## AIM OF THE EXERCISE
From the listing below, extract each line containing the string "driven".

[Entries from a robot dataset]
▬▬▬▬▬▬▬▬▬▬

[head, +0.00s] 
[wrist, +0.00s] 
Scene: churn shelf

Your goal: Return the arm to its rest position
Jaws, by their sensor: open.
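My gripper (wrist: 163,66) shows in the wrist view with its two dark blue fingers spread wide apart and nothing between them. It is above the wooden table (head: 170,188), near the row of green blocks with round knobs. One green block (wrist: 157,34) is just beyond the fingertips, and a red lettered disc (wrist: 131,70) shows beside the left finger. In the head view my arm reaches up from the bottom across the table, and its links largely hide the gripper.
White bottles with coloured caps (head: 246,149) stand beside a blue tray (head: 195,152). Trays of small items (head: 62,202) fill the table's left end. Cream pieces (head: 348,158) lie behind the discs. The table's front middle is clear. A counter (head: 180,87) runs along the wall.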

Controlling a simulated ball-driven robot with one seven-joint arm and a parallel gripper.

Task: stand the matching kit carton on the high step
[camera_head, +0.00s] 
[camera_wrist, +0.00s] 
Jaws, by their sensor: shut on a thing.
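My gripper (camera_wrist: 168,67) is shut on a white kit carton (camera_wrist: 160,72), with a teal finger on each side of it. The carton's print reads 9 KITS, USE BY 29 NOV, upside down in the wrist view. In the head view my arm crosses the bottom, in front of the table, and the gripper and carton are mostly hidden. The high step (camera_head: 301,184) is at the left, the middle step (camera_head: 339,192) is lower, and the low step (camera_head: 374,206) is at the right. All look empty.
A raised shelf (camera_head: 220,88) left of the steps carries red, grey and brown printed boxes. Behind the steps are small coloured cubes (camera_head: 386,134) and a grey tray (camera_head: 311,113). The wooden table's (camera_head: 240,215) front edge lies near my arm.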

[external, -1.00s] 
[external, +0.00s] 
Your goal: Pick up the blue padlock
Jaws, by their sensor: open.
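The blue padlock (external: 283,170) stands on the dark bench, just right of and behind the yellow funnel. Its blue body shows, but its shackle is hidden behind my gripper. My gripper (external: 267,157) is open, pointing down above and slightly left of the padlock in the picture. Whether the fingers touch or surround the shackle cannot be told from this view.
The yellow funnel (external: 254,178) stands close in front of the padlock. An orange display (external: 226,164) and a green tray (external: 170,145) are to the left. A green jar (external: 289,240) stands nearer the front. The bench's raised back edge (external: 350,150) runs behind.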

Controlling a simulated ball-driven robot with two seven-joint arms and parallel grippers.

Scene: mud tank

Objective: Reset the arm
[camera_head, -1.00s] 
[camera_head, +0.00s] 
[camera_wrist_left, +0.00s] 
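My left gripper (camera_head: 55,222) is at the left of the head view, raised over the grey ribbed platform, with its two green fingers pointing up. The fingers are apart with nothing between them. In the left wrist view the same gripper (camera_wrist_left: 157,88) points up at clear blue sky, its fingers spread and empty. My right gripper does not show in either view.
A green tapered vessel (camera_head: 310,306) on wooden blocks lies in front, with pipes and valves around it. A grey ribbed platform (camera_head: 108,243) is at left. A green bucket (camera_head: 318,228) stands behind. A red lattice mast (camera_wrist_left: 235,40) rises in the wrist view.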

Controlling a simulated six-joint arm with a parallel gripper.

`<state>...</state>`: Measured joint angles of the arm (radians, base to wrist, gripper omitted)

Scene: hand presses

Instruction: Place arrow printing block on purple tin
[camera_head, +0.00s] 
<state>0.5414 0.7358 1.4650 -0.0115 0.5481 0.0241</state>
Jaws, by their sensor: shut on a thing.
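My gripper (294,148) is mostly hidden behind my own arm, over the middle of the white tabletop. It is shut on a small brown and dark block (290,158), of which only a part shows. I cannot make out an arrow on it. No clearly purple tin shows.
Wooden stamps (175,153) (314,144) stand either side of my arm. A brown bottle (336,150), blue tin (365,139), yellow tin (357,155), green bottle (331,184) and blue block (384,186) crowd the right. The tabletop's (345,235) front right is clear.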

▬▬▬▬▬▬▬▬▬▬

## FULL OUTPUT
Controlling a simulated ball-driven robot with one seven-joint arm and a parallel gripper.
Controlling a simulated ball-driven robot with two seven-joint arms and parallel grippers.

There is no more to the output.